Il fallait que Richelieu fût bien sûr de lui pour tenir un pareil langage. Il n’avait, d’ailleurs, qu’à se louer de tout ce qui venait de se passer. On eût dit que, de toutes parts, les événemens avaient travaillé pour lui. Sa situation à la Cour était, désormais, bien autre que tout ce qu’il avait connu jusqu’alors. Le parti des pacificateurs, les moines, les prêtres, les gens de robe tournaient les yeux vers lui, comme vers leur plus chère espérance. Pour tous ces gens, à commencer par Luynes, Condé triomphant devenait l’ennemi. L’évêque obtenait le premier bénéfice de cette situation éminente en s’assurant cette nomination au cardinalat pour laquelle il avait remué tout le pays : c’était la perspective presque assurée d’une situation internationale qui le mettrait à l’abri d’un revers complet de la fortune. Du côté de la Reine-Mère, il avait tout écarté, tout remplacé : Ruccellai, Chanteloube, les Grands, d’Epernon, Soissons, Vendôme et les protestans.

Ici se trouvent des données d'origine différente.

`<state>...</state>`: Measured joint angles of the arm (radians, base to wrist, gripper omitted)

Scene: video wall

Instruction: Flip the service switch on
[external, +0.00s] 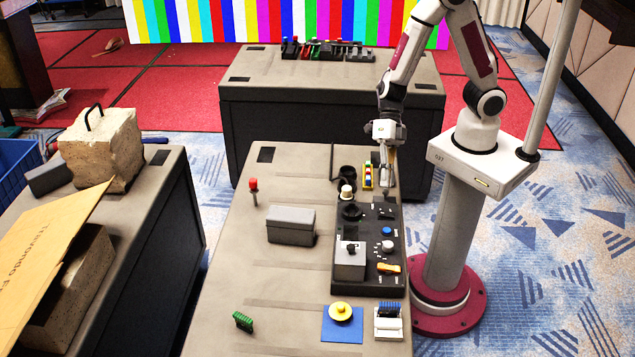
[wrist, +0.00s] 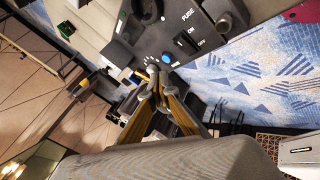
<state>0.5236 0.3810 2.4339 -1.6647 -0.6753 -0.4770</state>
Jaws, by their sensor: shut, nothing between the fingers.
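A dark control panel (external: 370,281) lies along the right side of the near table and also shows in the wrist view (wrist: 211,68). A black switch (wrist: 186,43) sits on it beside small ON and OFF marks, near a FUSE label. It seems to be the small dark shape (external: 384,213) in the external view. Which way it is set is too small to tell. My gripper (external: 386,190) points down over the panel's far part, just beyond the switch. Its fingertips (wrist: 152,80) are together and empty; I cannot tell whether they touch the panel.
A blue knob (external: 387,231), a yellow lever (external: 389,268) and a grey box with a black knob (external: 350,266) crowd the panel. A white-topped knob (external: 346,189) stands at its far left. A grey case (external: 291,224) lies left of the panel, with bare table around it.

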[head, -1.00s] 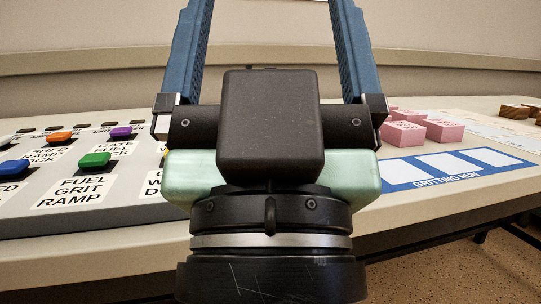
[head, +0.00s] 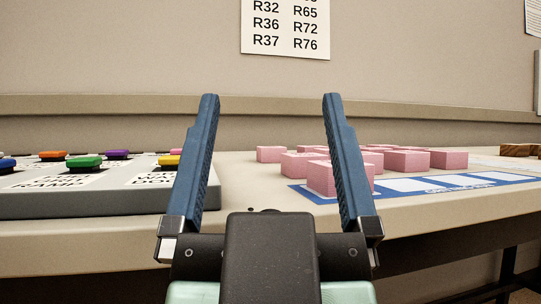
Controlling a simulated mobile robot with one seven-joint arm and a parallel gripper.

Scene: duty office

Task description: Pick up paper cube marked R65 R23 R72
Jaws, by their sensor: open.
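Several pink paper cubes (head: 408,161) stand in a group on the desk, right of centre in the head view. No marking can be read on the sides that face me, so I cannot tell which is R65 R23 R72. The nearest cube (head: 325,178) stands at the left end of the blue strip, partly hidden behind my right-hand finger. My gripper (head: 268,100) is open and empty, its two blue fingers pointing up and spread wide in front of the desk. Some cubes are partly hidden behind others and behind the finger.
A grey panel (head: 90,203) with coloured buttons lies at the left of the desk (head: 250,190). A blue strip with white squares (head: 480,180) lies at the right. Brown blocks (head: 515,150) stand at far right. A sheet listing R numbers (head: 285,25) hangs on the wall.

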De son passage dans le camp des rebelles, il lui restait, en outre, une expérience qu’il précise lui-même, avec sa netteté ordinaire : « Je reconnus, en cette occasion, que tout parti composé de plusieurs corps qui n’ont aucune liaison que celle que leur donne la légèreté de leurs esprits, qui, en leur faisant toujours improuver le gouvernement présent, leur fait désirer du changement sans savoir pourquoi n’a pas grande subsistance ; que ce qui ne se maintient que par une autorité précaire n’est pas de grande durée : que ceux qui combattent contre une puissance légitime sont à demi défaits par leur imagination ; que leur imagination, qui leur représente les bourreaux en même temps qu’ils affrontent les ennemis, rend la partie fort inégale, y ayant peu de courages assez serrés pour passer par-dessus ces considérations avec autant de résolution que s’ils ne les connaissaient pas. »

Bourreaux : voilà le mot terrible prononcé ! Et Richelieu l’écrit à propos de ses amis, les partisans de la Reine-Mère, ses complices dans une aventure dont, seul, il avait tiré profit et qui, pour toujours, lui avait servi de leçon.


G. HANOTAUX.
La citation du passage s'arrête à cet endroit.